Exercise directions: Examine the entries and show every line in which the word "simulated" is found.

Provided data:
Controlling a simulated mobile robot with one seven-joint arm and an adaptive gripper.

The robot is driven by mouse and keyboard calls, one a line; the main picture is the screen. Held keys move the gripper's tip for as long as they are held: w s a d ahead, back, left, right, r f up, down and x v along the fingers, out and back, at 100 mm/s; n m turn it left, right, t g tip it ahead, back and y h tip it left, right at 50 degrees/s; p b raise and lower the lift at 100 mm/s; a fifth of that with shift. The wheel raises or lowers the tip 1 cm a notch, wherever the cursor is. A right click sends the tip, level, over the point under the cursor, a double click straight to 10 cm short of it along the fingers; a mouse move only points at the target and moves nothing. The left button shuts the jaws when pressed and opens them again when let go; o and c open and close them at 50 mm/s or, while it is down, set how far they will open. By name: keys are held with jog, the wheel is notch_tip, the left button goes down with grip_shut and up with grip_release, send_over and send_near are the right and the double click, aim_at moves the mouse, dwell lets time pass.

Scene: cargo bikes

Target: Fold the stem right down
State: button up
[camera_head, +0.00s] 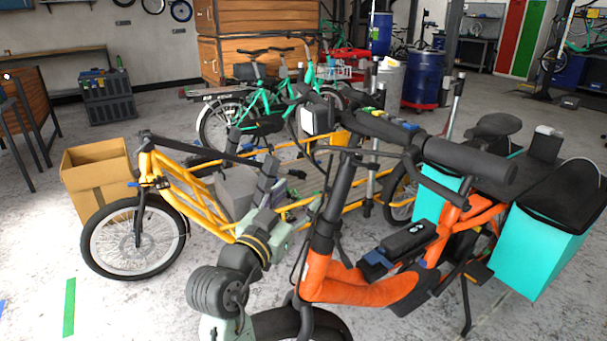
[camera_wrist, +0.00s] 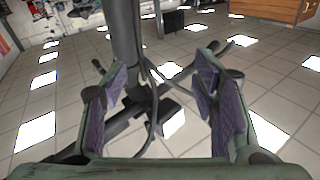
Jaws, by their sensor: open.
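The orange cargo bike (camera_head: 365,288) stands in the right foreground of the head view. Its black stem (camera_head: 335,200) rises nearly upright, leaning a little right, with the black handlebar (camera_head: 405,130) at the top. My gripper (camera_head: 272,190) is just left of the stem in the head view, its fingers partly hard to make out against the clutter. In the wrist view my gripper (camera_wrist: 160,100) is open, with purple pads. The dark stem (camera_wrist: 124,40) comes down from the top of that picture, between the fingers in line of sight. Contact cannot be told.
A yellow cargo bike (camera_head: 175,175) stands behind and left, with a cardboard box (camera_head: 95,170) beside it. A green bike (camera_head: 265,100) is farther back. Turquoise panniers (camera_head: 540,245) hang at the orange bike's rear.

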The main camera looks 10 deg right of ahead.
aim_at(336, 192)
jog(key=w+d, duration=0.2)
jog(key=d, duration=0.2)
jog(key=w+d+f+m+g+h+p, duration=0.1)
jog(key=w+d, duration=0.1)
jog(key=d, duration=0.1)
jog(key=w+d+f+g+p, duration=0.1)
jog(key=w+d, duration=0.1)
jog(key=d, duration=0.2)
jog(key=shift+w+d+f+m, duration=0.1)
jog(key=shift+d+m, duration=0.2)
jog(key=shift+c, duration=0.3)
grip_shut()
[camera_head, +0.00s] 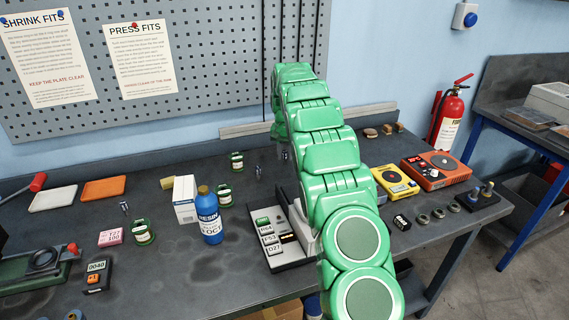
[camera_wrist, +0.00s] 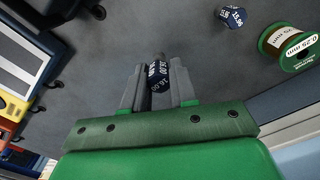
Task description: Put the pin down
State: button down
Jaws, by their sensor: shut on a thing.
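A dark blue pin (camera_wrist: 158,77) with white number markings and a grey metal end is between the fingers of my gripper (camera_wrist: 156,66) in the wrist view. My gripper is shut on it. The bench top (camera_head: 240,260) lies below; I cannot tell whether the pin touches it. In the head view my green arm reaches over to the back of the bench and hides most of the gripper. A second dark blue pin (camera_wrist: 232,16) stands apart to the upper right in the wrist view; it also shows in the head view (camera_head: 258,172).
A green wire spool (camera_wrist: 288,43) stands beyond the second pin. A white box (camera_head: 185,200) and a blue bottle (camera_head: 209,217) stand left of the arm, near a labelled tray (camera_head: 288,262). Yellow (camera_head: 394,181) and orange (camera_head: 436,169) devices sit to the right. Bench around the held pin looks clear.

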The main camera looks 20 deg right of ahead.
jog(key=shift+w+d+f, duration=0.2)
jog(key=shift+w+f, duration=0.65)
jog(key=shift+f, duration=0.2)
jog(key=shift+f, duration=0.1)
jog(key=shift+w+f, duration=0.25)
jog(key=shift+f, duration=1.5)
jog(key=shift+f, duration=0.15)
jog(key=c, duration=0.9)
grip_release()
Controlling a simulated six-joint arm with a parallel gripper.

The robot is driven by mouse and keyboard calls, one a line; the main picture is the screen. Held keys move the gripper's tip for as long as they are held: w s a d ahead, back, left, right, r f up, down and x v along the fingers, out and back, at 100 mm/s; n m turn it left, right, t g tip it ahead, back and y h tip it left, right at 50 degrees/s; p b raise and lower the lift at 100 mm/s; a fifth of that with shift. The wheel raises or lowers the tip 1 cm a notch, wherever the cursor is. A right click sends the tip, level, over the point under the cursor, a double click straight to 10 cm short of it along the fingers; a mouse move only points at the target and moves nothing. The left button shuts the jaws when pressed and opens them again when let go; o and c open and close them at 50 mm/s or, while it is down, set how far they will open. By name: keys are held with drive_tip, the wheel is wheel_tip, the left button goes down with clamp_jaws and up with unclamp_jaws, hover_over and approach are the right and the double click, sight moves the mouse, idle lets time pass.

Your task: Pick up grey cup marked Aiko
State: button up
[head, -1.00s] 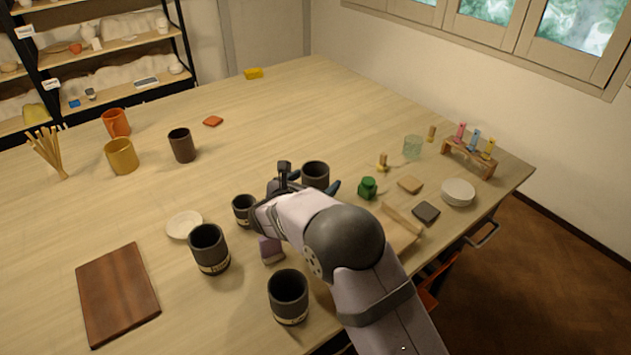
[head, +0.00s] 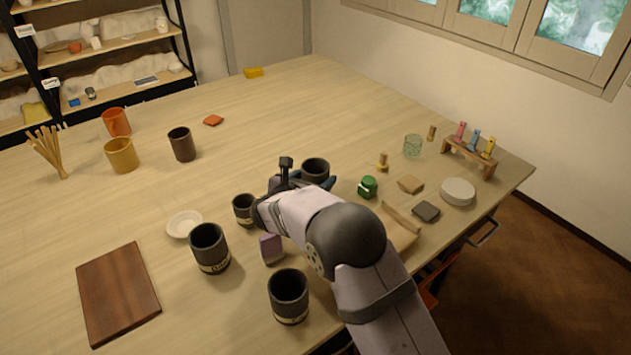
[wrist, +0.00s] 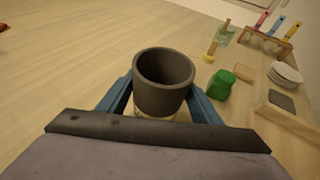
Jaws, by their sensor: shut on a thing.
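Several dark grey cups with pale label bands stand on the table. My gripper (wrist: 162,100) is shut on one grey cup (wrist: 163,85), with a blue finger on each side of it in the wrist view. This cup (head: 316,170) shows beyond my wrist in the head view, upright. Its label is mostly hidden, so I cannot read a name. Another grey cup (head: 209,245) stands left of my arm, one (head: 288,295) near the front, and a smaller one (head: 244,209) just left of my wrist. Their labels are too small to read surely.
A green jar (head: 368,187), a purple block (head: 271,249) and a dark tile (head: 426,211) lie near my arm. A white saucer (head: 184,224) and brown board (head: 119,293) are at left.

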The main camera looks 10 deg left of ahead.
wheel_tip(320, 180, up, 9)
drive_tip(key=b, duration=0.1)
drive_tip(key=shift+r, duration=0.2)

The response:
Controlling a simulated mobile robot with one seven-joint arm and an adaptive gripper.
Controlling a simulated six-joint arm with a parallel gripper.

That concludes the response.